* [WORK REQUIRED]:
Both the line containing "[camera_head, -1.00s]" and the line containing "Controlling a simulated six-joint" are part of the range to copy, along with every line between them. Copy it exactly and leave out the pictures.

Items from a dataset

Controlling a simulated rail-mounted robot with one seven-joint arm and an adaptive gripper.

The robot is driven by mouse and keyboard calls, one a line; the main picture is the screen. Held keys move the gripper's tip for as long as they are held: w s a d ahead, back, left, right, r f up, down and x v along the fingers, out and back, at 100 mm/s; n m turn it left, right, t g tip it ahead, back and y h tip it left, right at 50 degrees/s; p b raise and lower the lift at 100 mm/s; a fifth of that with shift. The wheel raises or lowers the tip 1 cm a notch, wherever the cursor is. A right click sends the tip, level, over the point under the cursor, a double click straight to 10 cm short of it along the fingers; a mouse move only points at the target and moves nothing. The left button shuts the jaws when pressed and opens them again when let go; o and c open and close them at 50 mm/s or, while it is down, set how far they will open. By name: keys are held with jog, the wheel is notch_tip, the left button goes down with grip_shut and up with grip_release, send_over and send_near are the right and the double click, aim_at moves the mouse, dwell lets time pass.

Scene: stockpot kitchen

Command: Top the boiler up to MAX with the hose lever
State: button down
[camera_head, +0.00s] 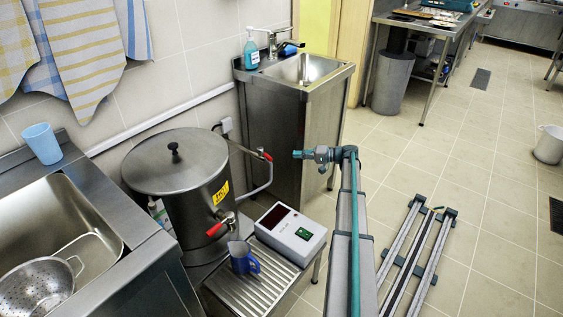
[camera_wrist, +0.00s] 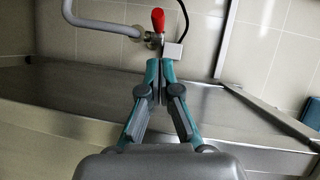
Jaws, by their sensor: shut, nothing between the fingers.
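The boiler (camera_head: 185,195) is a steel pot with a closed lid, a yellow label and a red-handled front tap (camera_head: 216,228). A grey pipe (camera_head: 268,180) beside it carries a valve with a red hose lever (camera_head: 265,155). My gripper (camera_head: 297,154) is shut and empty, to the right of that lever with a gap between them. In the wrist view the shut fingertips (camera_wrist: 159,65) point at the valve, and the red lever (camera_wrist: 158,19) stands up just beyond them. The water level and any MAX mark are not visible.
A blue jug (camera_head: 243,260) stands on the ribbed drainer below the front tap. A white box with a dark display (camera_head: 290,235) sits beside it. A small steel sink unit (camera_head: 290,130) stands behind the lever. Open tiled floor (camera_head: 450,180) lies to the right.

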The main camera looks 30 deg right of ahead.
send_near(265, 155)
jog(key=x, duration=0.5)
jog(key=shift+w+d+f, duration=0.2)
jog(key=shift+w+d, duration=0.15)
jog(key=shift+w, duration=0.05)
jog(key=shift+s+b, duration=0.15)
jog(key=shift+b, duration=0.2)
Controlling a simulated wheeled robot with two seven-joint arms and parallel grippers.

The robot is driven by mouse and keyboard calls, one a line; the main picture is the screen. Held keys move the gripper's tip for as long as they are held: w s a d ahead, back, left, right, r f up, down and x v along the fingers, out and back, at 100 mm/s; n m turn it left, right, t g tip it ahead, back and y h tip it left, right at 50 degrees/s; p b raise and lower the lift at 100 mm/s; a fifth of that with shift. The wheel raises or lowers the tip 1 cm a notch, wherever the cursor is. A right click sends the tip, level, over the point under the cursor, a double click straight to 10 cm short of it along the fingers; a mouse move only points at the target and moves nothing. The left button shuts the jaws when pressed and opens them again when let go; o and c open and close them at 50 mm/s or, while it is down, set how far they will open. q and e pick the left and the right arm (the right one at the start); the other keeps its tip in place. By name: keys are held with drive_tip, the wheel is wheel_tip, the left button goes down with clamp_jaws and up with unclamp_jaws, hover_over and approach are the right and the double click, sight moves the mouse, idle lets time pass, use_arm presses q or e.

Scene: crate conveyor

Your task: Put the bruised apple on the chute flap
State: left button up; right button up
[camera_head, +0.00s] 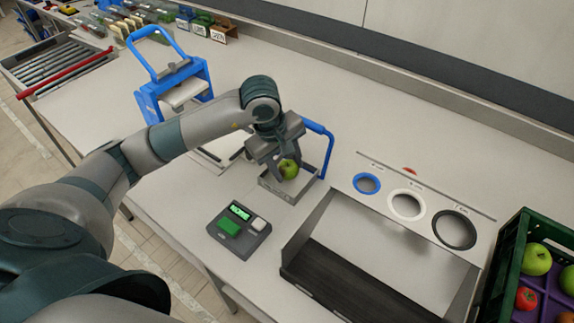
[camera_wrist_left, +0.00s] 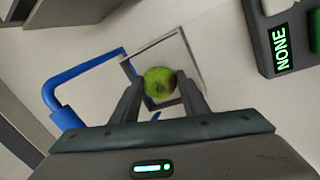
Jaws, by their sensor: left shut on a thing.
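My left gripper (camera_head: 279,166) is shut on a green apple (camera_head: 289,168). In the left wrist view the apple (camera_wrist_left: 159,82) sits between the two fingers and shows a small brown spot, which may be a bruise or the stem end. The gripper and apple are over a small square grey tray-like piece (camera_head: 273,188) beside a blue bent handle (camera_head: 325,140); this seems to be the chute flap. I cannot tell whether the apple touches it. The square piece also shows in the left wrist view (camera_wrist_left: 186,55). My right gripper is not in view.
A scale-like box with a green display (camera_head: 240,232) stands in front. Sizing rings (camera_head: 406,205) and a dark-floored bin (camera_head: 340,280) are to the right. A green crate (camera_head: 510,250) holds apples. A blue press-like stand (camera_head: 150,105) is behind my arm.

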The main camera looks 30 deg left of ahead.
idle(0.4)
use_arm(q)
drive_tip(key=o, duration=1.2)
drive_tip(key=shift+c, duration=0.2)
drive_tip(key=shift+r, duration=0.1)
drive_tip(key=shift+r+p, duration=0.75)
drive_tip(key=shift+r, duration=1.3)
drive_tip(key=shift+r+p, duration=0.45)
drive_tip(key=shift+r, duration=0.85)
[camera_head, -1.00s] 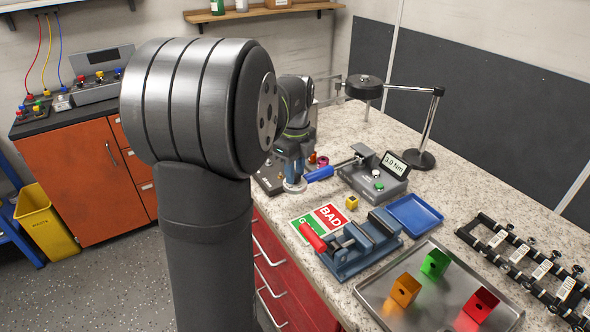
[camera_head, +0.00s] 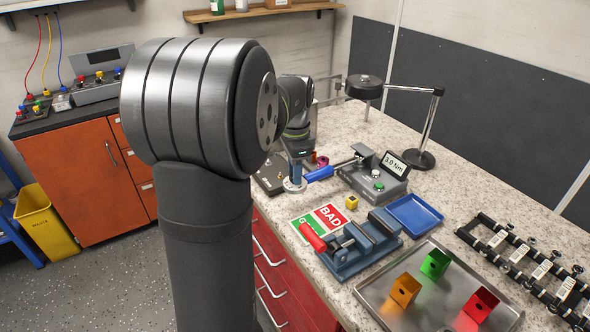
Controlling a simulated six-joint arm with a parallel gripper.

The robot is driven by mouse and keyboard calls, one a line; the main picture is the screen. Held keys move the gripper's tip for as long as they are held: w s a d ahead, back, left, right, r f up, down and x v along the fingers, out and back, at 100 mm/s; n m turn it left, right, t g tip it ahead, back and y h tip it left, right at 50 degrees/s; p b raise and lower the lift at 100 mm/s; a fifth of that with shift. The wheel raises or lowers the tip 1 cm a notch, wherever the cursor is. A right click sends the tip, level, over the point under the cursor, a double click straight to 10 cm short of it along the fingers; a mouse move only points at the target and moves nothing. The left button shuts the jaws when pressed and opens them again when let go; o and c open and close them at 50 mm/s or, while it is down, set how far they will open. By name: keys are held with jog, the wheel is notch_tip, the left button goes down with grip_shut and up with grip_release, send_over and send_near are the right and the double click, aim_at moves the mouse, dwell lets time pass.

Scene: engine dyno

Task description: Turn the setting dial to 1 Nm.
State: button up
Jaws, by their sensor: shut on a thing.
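A grey tester (camera_head: 372,185) stands to the right, with a small display (camera_head: 395,162) that seems to read 3.0 Nm.
A blue-handled tool (camera_head: 319,174) lies close to the right of my gripper, reaching to the tester. A blue vise (camera_head: 360,245), a BAD/green card (camera_head: 322,220), a yellow cube (camera_head: 352,202), a blue tray (camera_head: 414,216) and a metal tray (camera_head: 440,290) lie nearer the front.

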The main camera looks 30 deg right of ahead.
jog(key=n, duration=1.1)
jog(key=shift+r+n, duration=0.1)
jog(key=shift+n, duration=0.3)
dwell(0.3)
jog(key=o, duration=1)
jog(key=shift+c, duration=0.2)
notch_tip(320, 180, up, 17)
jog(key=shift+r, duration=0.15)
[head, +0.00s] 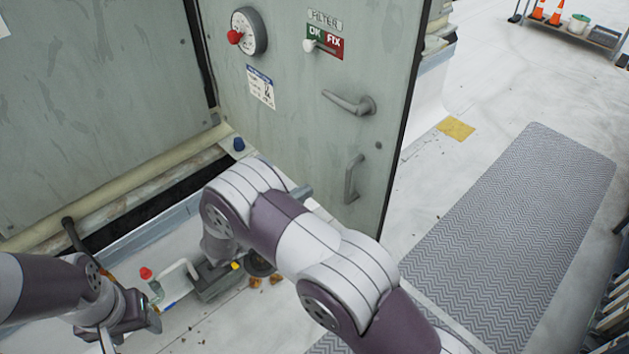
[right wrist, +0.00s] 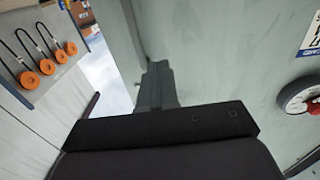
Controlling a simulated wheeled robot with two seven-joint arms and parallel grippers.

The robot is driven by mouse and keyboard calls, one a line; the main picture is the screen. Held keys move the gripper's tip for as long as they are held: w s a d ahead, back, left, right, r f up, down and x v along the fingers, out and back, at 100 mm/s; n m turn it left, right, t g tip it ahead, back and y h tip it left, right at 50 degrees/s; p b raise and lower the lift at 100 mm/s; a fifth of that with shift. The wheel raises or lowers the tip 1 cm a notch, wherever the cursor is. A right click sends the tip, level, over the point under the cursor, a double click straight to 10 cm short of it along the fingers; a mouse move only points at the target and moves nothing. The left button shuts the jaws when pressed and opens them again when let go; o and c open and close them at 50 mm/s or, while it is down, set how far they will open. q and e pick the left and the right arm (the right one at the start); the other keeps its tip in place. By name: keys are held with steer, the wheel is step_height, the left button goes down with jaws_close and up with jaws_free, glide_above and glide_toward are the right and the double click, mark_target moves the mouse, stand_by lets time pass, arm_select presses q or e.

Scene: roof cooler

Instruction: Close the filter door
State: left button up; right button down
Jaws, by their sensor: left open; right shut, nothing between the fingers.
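The filter door (head: 300,110) is a tall grey-green panel standing at an angle to the grey wall panel on its left. It carries a round gauge (head: 249,32) with a red knob, a FILTER sign with OK and FIX, a lever handle (head: 350,102) and a pull handle (head: 353,178) near its right edge. The gauge also shows in the right wrist view (right wrist: 298,95). My right gripper (right wrist: 158,75) is shut and empty, close to a grey-green surface; contact is unclear. My right forearm hides most of it in the head view. My left gripper (head: 140,312) is open, low at left.
A red-capped bottle (head: 150,281), a pale jug (head: 178,277) and a dark grey item (head: 218,279) lie below the door. A grey mat (head: 520,220) covers the floor at right. Orange cones (head: 555,14) stand far off.

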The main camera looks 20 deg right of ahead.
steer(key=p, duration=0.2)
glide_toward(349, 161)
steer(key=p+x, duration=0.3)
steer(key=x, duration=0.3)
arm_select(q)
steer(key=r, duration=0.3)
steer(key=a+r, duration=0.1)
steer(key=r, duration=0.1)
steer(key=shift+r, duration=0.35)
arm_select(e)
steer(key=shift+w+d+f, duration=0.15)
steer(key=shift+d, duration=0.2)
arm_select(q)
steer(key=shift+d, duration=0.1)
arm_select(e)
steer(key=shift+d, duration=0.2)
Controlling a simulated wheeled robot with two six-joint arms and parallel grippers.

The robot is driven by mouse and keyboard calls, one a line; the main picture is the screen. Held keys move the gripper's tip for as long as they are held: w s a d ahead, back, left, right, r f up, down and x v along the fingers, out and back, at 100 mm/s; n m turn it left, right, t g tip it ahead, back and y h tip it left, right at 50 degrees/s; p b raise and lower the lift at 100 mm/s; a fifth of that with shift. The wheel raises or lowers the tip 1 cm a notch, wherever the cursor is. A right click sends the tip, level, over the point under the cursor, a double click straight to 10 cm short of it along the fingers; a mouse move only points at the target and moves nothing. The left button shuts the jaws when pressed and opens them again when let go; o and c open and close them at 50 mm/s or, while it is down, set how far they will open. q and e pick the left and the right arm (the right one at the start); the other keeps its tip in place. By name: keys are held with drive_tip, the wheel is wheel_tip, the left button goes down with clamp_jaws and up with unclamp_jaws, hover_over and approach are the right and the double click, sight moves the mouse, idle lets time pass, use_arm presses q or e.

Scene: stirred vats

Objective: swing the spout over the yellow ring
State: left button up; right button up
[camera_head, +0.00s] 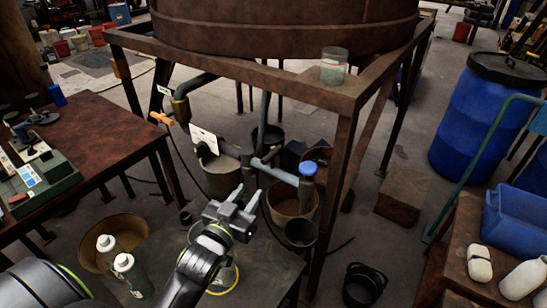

* [WRITTEN RESPONSE]:
[camera_head, -1.00s] 
[camera_head, +0.00s] 
Controlling a simulated six-joint arm with a parallel gripper.

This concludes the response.